6.8.14

Baltikum I


Mittwoch, 6. August. Tag 117. Ort: Minsk. Kilometerstand: 6903.

Labas! Die drei bisher wärmsten Wochen dieses Jahres liegen hinter uns, gekrönt von vier Tagen über 30 Grad in Litauen; dazu gab es feinsten Gegenwind und vor Kaunas schließlich ein ordentliches Gewitter, das erstmal ein bisschen Abkühlung brachte.

Nach einem kurzen Schlenker durch den (überwiegend schwedischsprachigen) Süden Finnlands setzen wir am 6. Juli von Helsinki mit der Schnapsfähre (früher berüchtigt für zahlreiche finnische Sauftouristen, die den beachtlichen Unterschied im Alkoholpreisniveau zwischen Finn- und Estland ausnutzten) nach Tallinn über.

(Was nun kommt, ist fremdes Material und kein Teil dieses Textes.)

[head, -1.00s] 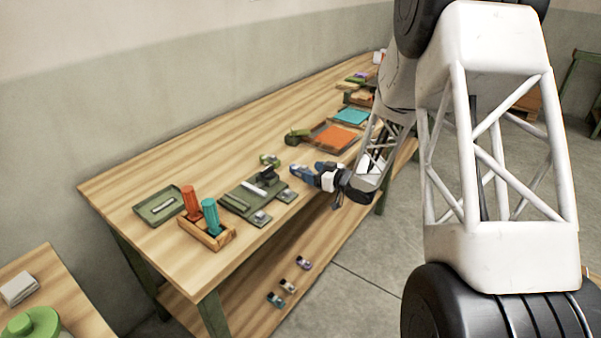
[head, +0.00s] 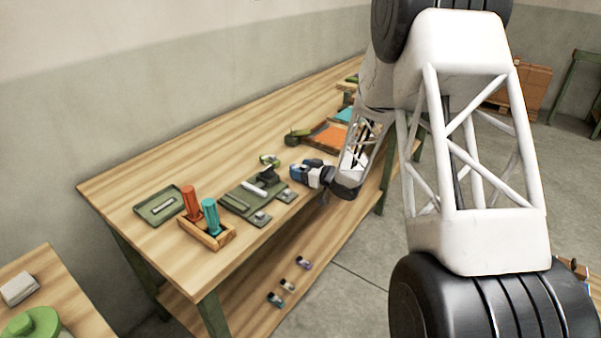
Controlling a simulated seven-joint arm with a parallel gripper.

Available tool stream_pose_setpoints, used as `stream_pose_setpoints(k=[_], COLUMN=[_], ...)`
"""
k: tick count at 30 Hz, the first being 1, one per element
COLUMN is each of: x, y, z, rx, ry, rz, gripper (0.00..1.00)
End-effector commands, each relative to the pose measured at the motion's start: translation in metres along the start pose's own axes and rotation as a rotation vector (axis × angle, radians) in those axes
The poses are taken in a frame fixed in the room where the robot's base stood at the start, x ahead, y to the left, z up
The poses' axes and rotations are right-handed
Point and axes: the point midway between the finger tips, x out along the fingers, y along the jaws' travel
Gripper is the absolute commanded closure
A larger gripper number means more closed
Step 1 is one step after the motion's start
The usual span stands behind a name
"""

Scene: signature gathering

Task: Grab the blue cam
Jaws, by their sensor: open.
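Three small light-and-dark pieces lie in a row on the lower shelf in the head view. The front piece (head: 275,299) looks teal-blue, the middle piece (head: 288,285) brownish, and the back piece (head: 303,263) purple-blue. They are too small to tell which is the blue cam. My gripper (head: 298,172), with blue fingers, is open at the front edge of the tabletop, above and beyond this row. It points left towards the green fixture (head: 236,199) and appears empty.
A wooden holder (head: 216,240) carries a red and a teal cylinder. A green tray (head: 158,208) lies left of it. A small green ringed part (head: 270,160) sits behind the fixture. An orange tray (head: 330,137) lies beyond my gripper. The tabletop's rear strip is clear.

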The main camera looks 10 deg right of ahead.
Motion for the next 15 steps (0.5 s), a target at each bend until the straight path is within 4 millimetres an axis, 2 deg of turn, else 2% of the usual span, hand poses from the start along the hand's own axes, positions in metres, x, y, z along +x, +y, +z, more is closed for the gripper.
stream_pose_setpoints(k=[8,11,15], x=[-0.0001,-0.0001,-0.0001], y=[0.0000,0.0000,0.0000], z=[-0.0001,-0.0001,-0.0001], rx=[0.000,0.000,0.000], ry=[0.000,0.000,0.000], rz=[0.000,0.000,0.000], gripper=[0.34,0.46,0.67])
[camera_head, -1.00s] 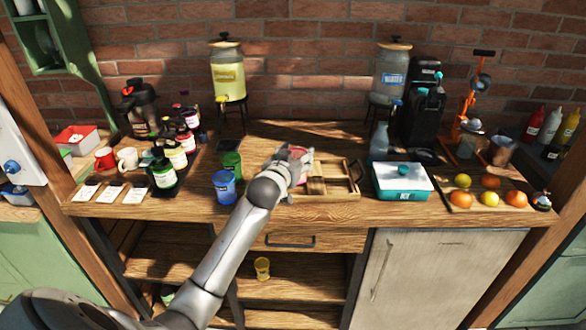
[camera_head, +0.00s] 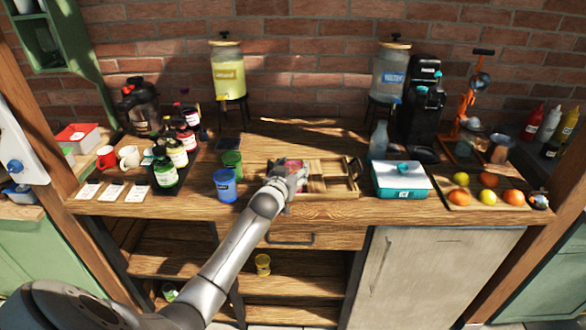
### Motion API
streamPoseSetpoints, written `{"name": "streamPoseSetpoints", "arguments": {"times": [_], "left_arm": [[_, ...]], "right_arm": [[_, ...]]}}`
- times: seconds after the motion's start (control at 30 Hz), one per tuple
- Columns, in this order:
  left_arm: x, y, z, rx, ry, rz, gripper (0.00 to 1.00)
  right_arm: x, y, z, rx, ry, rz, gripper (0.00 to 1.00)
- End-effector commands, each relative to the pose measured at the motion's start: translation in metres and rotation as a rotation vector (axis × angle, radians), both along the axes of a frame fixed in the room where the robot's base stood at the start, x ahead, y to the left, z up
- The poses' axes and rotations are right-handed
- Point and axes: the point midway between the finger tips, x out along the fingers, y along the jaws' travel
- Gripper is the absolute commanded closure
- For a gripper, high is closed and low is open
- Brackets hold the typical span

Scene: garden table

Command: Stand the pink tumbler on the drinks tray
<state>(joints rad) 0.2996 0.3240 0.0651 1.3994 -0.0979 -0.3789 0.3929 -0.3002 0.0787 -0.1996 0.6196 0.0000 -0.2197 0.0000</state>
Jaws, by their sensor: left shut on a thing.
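The pink tumbler (camera_head: 294,164) shows only as a small pink patch at my left gripper (camera_head: 295,172); the gripper hides most of it. My left gripper is shut on the tumbler, over the left part of the drinks tray. The drinks tray (camera_head: 344,193) is a wooden tray with dividers and a dark handle at its right end. Its left part is hidden behind my gripper and arm. I cannot tell whether the tumbler touches the tray floor. My right gripper is not in view.
A blue tumbler (camera_head: 225,186) and a green tumbler (camera_head: 232,163) stand just left of the tray. A teal and white box (camera_head: 401,180) stands close on its right. Bottles (camera_head: 165,172) stand further left. The counter (camera_head: 290,132) behind the tray is clear. A yellow cup (camera_head: 263,265) sits on the shelf below.

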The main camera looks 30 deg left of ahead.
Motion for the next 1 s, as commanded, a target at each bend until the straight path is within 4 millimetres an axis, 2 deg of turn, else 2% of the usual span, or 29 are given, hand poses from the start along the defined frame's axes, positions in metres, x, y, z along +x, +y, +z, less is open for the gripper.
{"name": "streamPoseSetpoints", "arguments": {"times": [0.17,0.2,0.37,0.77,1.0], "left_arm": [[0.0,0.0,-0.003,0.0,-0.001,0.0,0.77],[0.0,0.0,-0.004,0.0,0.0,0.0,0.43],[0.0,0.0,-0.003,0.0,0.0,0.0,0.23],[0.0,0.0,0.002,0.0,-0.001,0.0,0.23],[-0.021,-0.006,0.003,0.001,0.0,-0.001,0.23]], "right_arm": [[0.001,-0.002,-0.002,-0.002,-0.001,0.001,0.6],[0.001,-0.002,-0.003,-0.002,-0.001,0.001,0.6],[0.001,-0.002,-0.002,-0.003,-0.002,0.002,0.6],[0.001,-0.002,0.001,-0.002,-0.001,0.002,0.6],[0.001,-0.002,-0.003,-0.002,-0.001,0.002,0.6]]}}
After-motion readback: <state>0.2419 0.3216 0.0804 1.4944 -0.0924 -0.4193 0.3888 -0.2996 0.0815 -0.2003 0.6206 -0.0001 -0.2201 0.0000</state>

Wenn schon alle denken, dass wir Russen sind...
In Schwedisch-Finnland.

Ankunft in Tallinn: Das Rathaus.
Die alte Hansestadt, das frühere Reval, beeindruckt mit einer sehenswerten mittelalterlichen Altstadt, ihren schlanken Türmen und der über allem thronenden Burg, die einen Blick über Stadt und Bucht bietet. Natürlich ist sie im Sommer auch voller Touristen, vor allem auch vieler Deutscher, die hier mit Kreuzfahrtschiffen Station machen.

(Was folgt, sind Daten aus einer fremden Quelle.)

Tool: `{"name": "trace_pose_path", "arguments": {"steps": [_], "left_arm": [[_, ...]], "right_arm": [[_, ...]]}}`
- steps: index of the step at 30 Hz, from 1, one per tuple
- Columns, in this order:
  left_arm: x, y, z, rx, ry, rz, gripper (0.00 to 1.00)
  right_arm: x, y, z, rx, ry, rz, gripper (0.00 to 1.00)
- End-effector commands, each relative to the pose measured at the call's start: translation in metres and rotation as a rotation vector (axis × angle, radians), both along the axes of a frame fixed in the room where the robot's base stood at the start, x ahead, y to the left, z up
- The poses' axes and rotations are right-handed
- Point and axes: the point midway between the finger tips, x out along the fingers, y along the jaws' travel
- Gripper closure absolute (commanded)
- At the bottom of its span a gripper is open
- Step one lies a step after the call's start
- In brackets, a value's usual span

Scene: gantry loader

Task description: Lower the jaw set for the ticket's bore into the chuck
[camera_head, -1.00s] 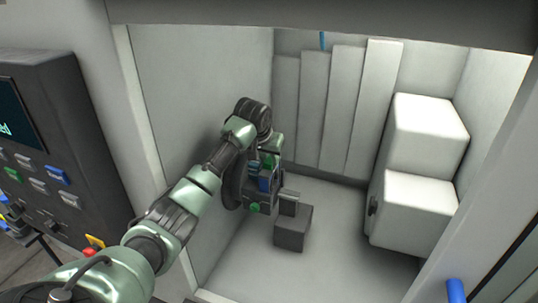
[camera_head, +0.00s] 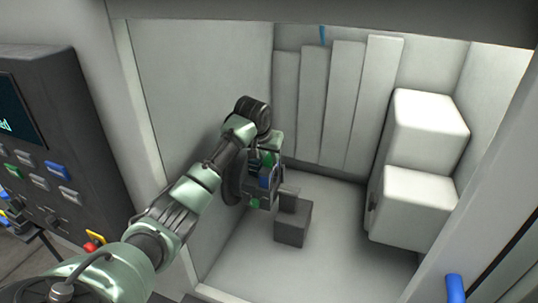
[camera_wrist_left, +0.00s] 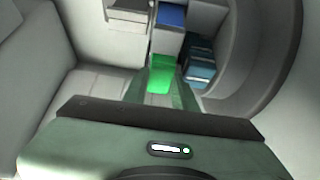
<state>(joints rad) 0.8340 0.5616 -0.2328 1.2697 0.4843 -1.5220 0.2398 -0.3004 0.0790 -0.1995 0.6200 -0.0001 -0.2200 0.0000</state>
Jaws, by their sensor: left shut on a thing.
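The chuck (camera_head: 232,182) is a dark round disc near the left wall of the machine's enclosure, partly hidden by my left arm. It also shows as a curved grey rim (camera_wrist_left: 275,70) at the right of the left wrist view. My left gripper (camera_wrist_left: 160,88) is shut on a bright green jaw piece (camera_wrist_left: 161,72), held close to the chuck face. Behind it are a blue block (camera_wrist_left: 171,17) and a teal-blue block (camera_wrist_left: 200,66). In the head view, the left gripper (camera_head: 267,158) is small and partly hidden, so the seating is unclear. My right gripper is not in view.
A dark grey block with an upright piece (camera_head: 292,225) stands on the enclosure floor just right of the chuck. A white stepped housing (camera_head: 415,200) stands at the right. A control panel (camera_head: 45,150) is outside at the left. Floor between block and housing is clear.

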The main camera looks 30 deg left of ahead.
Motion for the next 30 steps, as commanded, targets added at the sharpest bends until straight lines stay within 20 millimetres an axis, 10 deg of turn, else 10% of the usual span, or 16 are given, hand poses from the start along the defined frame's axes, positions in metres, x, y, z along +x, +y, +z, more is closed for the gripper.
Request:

Die trutzigen Stadtmauern des alten Reval.
Orthodoxe Alexander-Newski-Kathedrale.
Altes und neues Tallinn.
Blick vom Burgberg über die Altstadt.
Neben den Rundgängen durch die mittelalterliche Stadt, in der an jeder Ecke die dazu passende Musik dudelt, über die Burg, durch die engen Gassen und Torbögen besuchen wir auch das Estnische Okkupationsmuseum. Das soll eigentlich an drei Okkupationen und ihre Opfer erinnern, nämlich die sowjetische (1940-41), die deutsche (1941-44) und die zweite sowjetische (1944-91). Weil allerdings in Estland der Russe in den letzten 100 Jahren der Hauptfeind war und die Besetzung durch die Wehrmacht auch "nur" drei Jahre anhielt, kommt dabei inhaltlich einiges abhanden. Am schwersten wiegt das in puncto Holocaust. Dass Estland der erste offiziell "judenfreie" Gau war, findet keine Erwähnung.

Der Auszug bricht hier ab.